The most expensive way to end your marriage is a contested divorce.  The court often sets several pretrial dates in the hopes that the parties will come to an agreement and in the end, most contested divorces do end in an agreement; however it may take a very long time to get to that point.  If you find yourself in a contested divorce, you may feel that there is nothing you can do to save money.  The filing fee is often between $300-$400 and attorneys often refuse to work on a flat fee.  Sometimes the other party is just being disagreeable or has unjustified expectations.  You can, however, save yourself some money by finding an attorney that approaches your case with your best interests in mind.

If you find that you are more upset at the other party when you leave your attorneys office than when you went in, it is possible that your attorney is intentionally winding you up to fight so that you spend more on attorney’s fees.  If you suspect that you may be in this situation (and believe me, I see it all the time), you should evaluate your expectations and determine if they are reasonable.  If your attorney has given you unrealistic expectations, you will be unhappy with the result no matter what happens and you will spend more.  You should find an attorney that gives you realistic expectations about your case.  An attorney that really has your best interests in mind will not be able to prevent the opposing attorney from using the same tactic to rack up attorney fees but will at least provide a starting point for getting your divorce settled with a fair result at a reasonable cost.

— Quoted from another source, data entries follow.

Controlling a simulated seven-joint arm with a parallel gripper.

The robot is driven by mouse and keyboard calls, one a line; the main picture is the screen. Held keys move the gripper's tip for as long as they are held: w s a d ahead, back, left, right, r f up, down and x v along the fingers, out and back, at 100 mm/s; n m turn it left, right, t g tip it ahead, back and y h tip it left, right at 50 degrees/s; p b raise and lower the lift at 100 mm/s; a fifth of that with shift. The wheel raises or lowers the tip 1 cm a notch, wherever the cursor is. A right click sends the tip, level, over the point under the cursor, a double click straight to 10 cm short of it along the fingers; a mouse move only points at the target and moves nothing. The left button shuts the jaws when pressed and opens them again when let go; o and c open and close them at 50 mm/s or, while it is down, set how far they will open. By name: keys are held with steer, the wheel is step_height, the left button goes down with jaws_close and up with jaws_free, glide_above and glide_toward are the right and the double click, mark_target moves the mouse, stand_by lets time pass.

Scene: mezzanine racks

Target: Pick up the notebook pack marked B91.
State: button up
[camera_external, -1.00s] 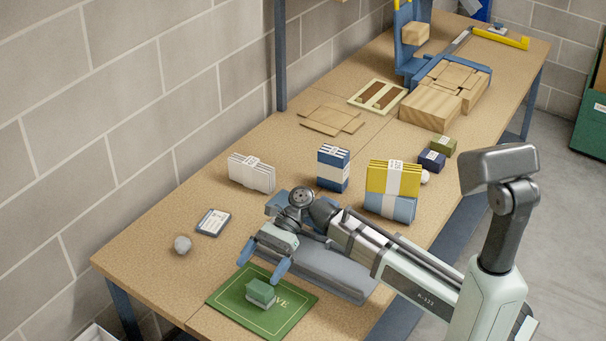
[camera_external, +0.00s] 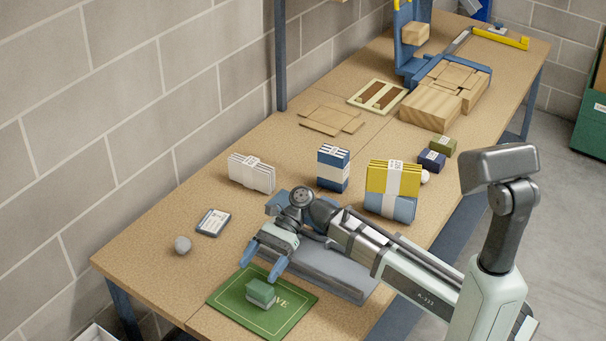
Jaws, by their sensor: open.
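Three banded notebook packs stand on the bench: a white pack (camera_external: 251,173) on the left, a navy pack (camera_external: 333,168) in the middle, and a yellow pack (camera_external: 393,178) with a light blue part below it on the right. Each has a pale band with small print. I cannot read which one carries B91. My gripper (camera_external: 258,272) is open and empty, with blue fingers pointing down toward the front left. It is in front of the packs and apart from all of them, just behind a small green block.
The green block (camera_external: 261,291) lies on a green mat (camera_external: 297,309). Small navy (camera_external: 431,161) and olive (camera_external: 443,146) boxes sit right of the yellow pack. Wooden blocks (camera_external: 430,106) stand farther back.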

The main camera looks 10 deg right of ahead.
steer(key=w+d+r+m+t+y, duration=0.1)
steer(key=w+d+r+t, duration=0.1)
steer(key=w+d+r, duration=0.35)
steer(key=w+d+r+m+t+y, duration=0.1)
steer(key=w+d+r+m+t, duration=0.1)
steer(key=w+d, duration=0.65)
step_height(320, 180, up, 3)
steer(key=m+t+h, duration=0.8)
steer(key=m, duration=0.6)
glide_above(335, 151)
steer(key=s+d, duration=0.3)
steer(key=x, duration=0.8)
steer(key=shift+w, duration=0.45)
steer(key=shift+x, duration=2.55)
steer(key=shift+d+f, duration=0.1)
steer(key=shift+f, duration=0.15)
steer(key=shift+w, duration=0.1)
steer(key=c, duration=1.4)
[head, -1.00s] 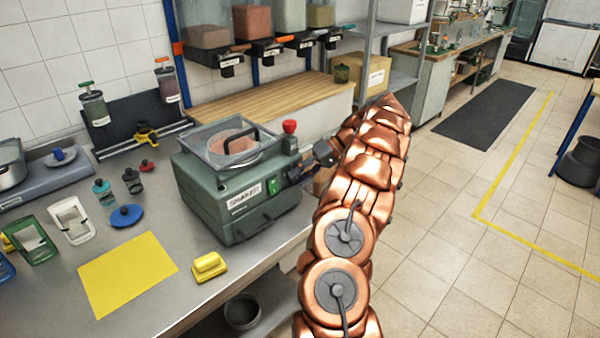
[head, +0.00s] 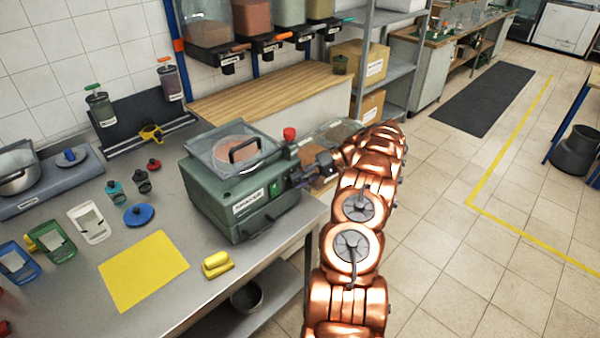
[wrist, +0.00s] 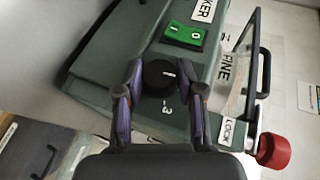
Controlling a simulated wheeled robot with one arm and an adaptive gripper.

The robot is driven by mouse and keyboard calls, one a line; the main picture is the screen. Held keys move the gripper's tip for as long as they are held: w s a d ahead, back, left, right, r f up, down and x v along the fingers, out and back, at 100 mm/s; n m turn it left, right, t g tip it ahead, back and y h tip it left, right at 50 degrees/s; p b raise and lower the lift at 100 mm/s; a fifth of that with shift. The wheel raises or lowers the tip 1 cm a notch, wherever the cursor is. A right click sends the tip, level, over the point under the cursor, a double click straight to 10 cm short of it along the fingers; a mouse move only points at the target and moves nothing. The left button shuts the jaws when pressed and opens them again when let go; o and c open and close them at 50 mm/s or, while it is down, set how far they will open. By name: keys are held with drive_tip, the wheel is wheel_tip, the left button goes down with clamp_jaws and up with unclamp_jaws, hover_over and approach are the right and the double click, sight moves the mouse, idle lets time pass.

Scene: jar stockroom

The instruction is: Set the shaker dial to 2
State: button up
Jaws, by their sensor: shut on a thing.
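The shaker (head: 240,190) is a green-grey box on the steel bench, with a clear cover and black handle on top. In the wrist view its black dial (wrist: 160,75) sits between the two fingers of my gripper (wrist: 160,98), which is shut on it. A short white mark shows on the dial, and a printed 3 is visible just below it; other numbers are hidden or unreadable. The green rocker switch (wrist: 185,35) is above the dial. In the head view my gripper (head: 318,168) reaches the shaker's right face; the dial is hidden there.
A red knob (wrist: 273,151) beside a LOCK label is close to my right finger. A yellow sheet (head: 143,270) and a yellow block (head: 217,264) lie on the bench in front. Shelving with boxes (head: 362,62) stands behind my arm.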

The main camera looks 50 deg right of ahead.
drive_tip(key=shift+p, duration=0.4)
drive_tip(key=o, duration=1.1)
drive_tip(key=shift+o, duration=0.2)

No matter how you decide to terminate your marriage, it is likely that your attorney will have you fill out a long questionnaire regarding every aspect of your marriage.  It is important to understand that every question is on that questionnaire for a reason.  Your attorney will have to report that information somewhere in the paperwork.  If you take the time to make sure that you have filled out each and every section of that questionnaire before returning it to your attorney, your attorney will spend less time following up on incomplete information; therefore saving you money.